A Brief History of Forex or FX
The Breton Woods Agreement was initiated in 1944 in an effort to keep cash from draining out of war-ravaged
Europe. Currency values were pegged to the US dollar, which was then pegged to the price of gold.
The modern era of foreign exchange first emerged in 1971 with the collapse of the Bretton Woods Agreement. The US
dollar was no longer convertible into gold, signaling an increase in currency market volatility and trading
The collapse in 1973 of the subsequent Smithsonian and European Joint Float agreements signaled the true beginning
of the free-floating currency exchange system that drives the markets today. Starting in the 1980's, computer
technology extended the reach of the exchange marketplace.
Today, the values of the major world currencies are independent of each other, with intervention available to the
states only through the central banking system.

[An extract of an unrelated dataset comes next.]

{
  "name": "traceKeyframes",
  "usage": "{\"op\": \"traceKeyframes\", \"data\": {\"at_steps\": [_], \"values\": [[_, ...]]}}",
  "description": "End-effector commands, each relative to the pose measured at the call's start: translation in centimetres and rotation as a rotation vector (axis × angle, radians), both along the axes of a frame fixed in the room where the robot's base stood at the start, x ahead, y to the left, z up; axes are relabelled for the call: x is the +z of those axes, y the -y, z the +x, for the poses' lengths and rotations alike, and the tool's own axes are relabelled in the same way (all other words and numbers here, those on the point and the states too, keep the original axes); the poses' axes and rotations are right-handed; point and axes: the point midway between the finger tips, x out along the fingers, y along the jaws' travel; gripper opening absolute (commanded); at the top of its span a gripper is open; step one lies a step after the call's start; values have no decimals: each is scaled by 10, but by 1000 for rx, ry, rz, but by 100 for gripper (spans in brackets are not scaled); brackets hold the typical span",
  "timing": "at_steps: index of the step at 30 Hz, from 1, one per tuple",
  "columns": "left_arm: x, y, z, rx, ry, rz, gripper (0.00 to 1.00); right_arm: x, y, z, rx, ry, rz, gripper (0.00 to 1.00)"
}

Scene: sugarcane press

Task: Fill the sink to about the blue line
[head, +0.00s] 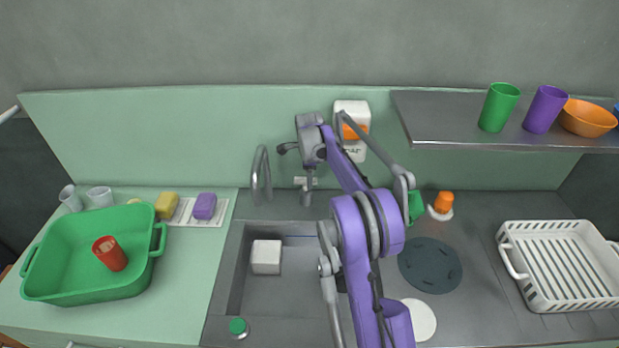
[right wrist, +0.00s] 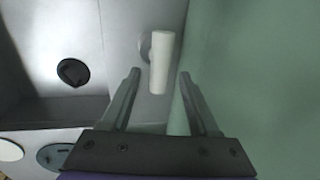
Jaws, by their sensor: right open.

The foreign exchange (forex or FX) market exists wherever one currency is traded for another. It is the largest and
most liquid financial market in the world, and includes trading between large banks, central banks, currency
speculators, multinational corporations, governments, and other financial markets and institutions. The average daily
trade in the global forex and related markets is continously growing and was last reported to be over US$ 4 trillion in
April 2007 by the Bank for International Settlement; it is more than three times the aggregate amount of the US
equity and treasury markets combined.
The forex market has no physical location and no central exchange. It operates through a global network of banks,
corporations and individuals trading one currency for another. The lack of a physical exchange enables the forex
market to operate on a 24-hour basis, spanning from one zone to another in all the major financial centers.